For Jadeja, he played the first three matches, picking four wickets at 14.75 an average and 5.90 an economy rate. His ability to ball wicket-to-wicket, disallowing batters to even flourish on smaller grounds, besides his impeccable fielding abilities, make Jadeja the most important component for India heading into World T20 preparation.
5) The Shivam Dube factor: One thing that has failed to work for India throughout the last few series is the presence of a balance in the squad. Until September, India had Hardik Pandya, one who had astounding finishing abilities and can give the skipper three, sometimes even four overs to bowl. His replacement Dube has unfortunately failed to make most of Pandya's injury absence. While he has scored only 52 runs in five matches at 13 with three single-digit scores, Dube picked only two wickets at an economy rate of 11.33, which includes his 34-run over (most by an Indian) in the fifth T20I.
India have deeply been hurt by Pandya's absence and with Dube's inability to make an impact since his debut, the management need to look at other options for back-up during World T20.
6) The Pant-Samson conundrum: Pant has been sheerly unfortunate in the New Zealand series to not gave gotten a chance at redemption. He missed the Australia ODIs owing to a concussion when Rahul, unfortunately, booked his spot and was later declared the first-choice keeper in limited-overs. But despite Pant being fit for the New Zealand series, he sat out through all five games and will now desperately await his chances in the ODI contest.

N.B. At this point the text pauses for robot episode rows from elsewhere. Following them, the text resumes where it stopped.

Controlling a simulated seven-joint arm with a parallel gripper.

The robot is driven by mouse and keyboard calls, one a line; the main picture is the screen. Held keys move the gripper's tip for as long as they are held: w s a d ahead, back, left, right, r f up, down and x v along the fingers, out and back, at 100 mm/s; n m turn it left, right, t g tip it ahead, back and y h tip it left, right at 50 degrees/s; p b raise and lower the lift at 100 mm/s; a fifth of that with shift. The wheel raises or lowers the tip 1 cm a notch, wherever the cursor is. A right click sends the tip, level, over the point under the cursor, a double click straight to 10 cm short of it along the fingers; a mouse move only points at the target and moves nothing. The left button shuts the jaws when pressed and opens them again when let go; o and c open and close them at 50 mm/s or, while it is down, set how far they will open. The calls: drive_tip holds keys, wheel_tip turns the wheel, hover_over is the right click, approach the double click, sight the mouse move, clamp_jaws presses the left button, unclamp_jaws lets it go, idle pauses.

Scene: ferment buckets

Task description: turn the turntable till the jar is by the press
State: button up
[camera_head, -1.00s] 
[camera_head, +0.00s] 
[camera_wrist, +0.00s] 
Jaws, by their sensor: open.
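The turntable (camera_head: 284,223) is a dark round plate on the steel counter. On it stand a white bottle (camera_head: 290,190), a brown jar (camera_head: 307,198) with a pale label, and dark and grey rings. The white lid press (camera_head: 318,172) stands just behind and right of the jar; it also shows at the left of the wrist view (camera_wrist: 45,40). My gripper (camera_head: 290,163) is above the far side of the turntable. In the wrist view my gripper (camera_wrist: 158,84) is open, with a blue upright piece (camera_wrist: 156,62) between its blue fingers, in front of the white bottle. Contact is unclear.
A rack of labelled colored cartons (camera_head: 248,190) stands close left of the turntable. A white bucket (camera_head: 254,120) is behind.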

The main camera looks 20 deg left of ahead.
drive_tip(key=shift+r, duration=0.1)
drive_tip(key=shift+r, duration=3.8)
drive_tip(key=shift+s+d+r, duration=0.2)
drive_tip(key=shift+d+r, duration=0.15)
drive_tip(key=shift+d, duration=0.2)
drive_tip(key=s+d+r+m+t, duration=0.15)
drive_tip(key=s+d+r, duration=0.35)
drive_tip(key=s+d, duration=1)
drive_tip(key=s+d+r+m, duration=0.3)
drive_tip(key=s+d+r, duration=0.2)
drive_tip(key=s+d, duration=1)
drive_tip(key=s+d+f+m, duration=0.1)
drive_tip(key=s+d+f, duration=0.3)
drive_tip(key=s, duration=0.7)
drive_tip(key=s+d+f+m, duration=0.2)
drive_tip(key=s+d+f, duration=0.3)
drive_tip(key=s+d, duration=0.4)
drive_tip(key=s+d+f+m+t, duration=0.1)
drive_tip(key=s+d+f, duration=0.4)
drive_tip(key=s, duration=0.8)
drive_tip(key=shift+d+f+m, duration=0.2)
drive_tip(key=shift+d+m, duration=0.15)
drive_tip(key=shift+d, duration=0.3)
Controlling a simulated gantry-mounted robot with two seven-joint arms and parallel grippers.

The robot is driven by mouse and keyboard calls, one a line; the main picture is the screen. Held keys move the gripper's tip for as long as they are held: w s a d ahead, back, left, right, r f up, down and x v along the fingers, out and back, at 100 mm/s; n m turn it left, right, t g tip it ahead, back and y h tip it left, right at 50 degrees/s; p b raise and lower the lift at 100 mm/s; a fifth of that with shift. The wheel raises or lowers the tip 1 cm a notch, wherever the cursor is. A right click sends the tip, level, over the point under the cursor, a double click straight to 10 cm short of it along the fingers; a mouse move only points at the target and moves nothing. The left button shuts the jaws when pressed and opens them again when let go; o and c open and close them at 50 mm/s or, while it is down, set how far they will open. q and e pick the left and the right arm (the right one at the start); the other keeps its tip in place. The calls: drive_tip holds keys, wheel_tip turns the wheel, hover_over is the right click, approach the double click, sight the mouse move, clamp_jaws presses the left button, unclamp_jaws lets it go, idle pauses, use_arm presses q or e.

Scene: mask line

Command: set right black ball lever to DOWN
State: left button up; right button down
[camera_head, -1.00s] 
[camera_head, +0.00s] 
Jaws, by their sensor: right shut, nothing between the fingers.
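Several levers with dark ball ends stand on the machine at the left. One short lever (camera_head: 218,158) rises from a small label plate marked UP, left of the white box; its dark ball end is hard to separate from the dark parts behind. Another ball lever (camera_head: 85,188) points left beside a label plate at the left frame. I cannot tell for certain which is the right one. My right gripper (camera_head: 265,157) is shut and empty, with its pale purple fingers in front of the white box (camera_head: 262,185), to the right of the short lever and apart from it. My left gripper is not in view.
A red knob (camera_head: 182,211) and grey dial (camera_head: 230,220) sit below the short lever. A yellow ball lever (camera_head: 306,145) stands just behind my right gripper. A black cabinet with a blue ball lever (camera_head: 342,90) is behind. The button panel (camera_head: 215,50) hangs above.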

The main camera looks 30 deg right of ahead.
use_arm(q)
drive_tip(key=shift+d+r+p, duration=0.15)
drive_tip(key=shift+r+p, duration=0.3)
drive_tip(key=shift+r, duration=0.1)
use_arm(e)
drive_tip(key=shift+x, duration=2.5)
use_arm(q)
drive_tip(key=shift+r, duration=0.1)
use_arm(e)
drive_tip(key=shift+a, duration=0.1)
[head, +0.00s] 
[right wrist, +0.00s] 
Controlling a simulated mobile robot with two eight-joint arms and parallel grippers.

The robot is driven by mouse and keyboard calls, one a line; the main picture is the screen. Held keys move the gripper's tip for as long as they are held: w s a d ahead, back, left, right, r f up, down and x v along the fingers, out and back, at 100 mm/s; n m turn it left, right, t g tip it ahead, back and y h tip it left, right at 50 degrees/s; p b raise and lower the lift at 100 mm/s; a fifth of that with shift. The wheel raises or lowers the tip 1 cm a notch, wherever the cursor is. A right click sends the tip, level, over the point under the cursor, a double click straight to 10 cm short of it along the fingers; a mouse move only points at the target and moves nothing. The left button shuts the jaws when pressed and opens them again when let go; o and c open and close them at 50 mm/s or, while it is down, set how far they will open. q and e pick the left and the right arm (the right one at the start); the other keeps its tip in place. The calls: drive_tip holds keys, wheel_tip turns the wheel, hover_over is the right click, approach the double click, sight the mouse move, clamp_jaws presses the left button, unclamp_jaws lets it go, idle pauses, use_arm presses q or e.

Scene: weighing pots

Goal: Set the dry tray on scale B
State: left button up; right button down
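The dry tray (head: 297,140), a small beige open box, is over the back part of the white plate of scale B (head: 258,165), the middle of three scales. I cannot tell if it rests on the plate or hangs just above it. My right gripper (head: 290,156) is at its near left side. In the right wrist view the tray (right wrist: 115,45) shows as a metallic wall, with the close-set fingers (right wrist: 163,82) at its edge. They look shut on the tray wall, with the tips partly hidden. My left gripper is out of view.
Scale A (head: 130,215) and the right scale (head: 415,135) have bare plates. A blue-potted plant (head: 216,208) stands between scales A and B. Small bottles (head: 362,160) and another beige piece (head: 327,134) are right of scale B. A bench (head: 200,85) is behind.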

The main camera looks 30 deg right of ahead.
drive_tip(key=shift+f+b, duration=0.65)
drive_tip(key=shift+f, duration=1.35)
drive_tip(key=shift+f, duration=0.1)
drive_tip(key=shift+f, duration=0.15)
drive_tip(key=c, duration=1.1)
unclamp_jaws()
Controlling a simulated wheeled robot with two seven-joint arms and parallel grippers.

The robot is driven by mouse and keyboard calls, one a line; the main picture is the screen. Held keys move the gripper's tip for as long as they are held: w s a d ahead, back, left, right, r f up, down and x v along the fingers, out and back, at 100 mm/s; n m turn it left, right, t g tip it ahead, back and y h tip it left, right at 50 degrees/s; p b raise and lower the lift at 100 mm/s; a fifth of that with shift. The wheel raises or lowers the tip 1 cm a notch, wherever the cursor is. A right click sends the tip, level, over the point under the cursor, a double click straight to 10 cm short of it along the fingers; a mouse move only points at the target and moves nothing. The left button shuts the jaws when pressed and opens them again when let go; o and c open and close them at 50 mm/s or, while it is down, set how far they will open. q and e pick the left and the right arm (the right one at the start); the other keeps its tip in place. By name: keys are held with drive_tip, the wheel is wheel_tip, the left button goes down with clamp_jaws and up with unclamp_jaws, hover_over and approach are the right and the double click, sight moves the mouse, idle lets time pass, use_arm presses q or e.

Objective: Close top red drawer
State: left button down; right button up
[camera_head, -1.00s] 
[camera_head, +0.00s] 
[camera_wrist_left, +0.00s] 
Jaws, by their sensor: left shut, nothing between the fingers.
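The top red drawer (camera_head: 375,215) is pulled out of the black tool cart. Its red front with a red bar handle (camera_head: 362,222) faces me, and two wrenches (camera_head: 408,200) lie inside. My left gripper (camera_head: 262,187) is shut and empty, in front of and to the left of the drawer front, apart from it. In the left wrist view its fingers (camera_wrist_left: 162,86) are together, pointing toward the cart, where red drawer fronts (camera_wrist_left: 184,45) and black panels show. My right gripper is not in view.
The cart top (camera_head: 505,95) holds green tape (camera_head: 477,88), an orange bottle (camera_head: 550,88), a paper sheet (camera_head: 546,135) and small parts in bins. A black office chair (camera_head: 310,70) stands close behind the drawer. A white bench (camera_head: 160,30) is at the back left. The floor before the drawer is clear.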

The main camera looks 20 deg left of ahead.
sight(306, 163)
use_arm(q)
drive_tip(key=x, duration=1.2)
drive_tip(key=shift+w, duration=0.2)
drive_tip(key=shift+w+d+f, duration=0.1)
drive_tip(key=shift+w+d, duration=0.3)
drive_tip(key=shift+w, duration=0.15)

The management, on the other hand, sought to rest Rohit in the fourth game to make way for Samson in the playing XI. Just like in his debut, he too scored an early six before departing off a hasty shot. He managed only 8 off 5 balls. He got another chance in the final tie, as an opener, and he failed again scoring two off 5. Samson's back-to-back single-digit score leaves a possibility for Pant's return in the middle order.